Her 15 günde bir avukatları aracılığıyla Bursa Cumhuriyet Başsavcılığı’na başvuruda bulunduklarını ancak yanıt alamadıklarını belirten Mehmet Öcalan, adada çıkan yangından sonra görüş izni çıktığını ifade etti.

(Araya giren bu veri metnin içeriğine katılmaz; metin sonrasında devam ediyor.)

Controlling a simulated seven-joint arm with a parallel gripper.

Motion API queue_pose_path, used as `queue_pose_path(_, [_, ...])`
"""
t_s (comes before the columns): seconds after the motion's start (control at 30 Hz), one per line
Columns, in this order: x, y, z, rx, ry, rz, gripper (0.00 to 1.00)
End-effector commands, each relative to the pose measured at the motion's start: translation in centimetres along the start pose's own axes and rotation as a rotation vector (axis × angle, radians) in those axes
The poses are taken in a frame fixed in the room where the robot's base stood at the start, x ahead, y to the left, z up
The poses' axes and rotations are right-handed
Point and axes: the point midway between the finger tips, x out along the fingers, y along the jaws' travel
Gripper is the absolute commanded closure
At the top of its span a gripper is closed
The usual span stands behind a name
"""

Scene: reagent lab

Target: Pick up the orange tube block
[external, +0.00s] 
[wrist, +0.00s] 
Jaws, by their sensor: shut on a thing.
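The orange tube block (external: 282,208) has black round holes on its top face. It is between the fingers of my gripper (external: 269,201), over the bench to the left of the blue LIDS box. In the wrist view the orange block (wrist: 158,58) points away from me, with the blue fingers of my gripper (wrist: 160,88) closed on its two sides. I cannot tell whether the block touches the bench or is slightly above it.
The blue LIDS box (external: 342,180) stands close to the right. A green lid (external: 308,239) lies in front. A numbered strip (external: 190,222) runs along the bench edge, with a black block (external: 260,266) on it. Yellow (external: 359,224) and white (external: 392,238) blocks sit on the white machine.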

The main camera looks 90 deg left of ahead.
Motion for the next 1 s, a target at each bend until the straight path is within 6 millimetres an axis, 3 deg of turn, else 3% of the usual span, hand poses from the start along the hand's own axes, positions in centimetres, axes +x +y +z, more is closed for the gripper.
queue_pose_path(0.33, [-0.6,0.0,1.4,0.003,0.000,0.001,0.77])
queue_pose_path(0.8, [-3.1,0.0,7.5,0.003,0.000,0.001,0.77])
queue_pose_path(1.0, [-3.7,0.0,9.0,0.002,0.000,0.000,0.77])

Mehmet Öcalan, ağabeyi Abdullah Öcalan’la görüşmesine ilişkin şunları anlattı:

‘YANGIN BİZİ ETKİLEMEDİ’

‘Niye geldin, hangi gerekçe ile geldin?’ diye sordu. Ben de ‘Burada yangın çıkmış. Halk ve kurumlar demokratik eylem yaptılar. Tahmin ediyorum ki bu gerekçe ile bizi görüştürdüler’ dedim. Bana, ‘Evet ama bizi etkilemedi’ dedi. Sonra ‘Sana bazı şeyleri soracağım. Onların özetlerini bana aktarırsın’ dedi. Kürt sorununun çözülmesi, Ortadoğu’daki sorunların çözülmesi için dışarıdan halkın ne düşündüğünü, kimin çözebileceğini düşündüklerini de sordu. Yorum yapmadan cevap vermemi istedi.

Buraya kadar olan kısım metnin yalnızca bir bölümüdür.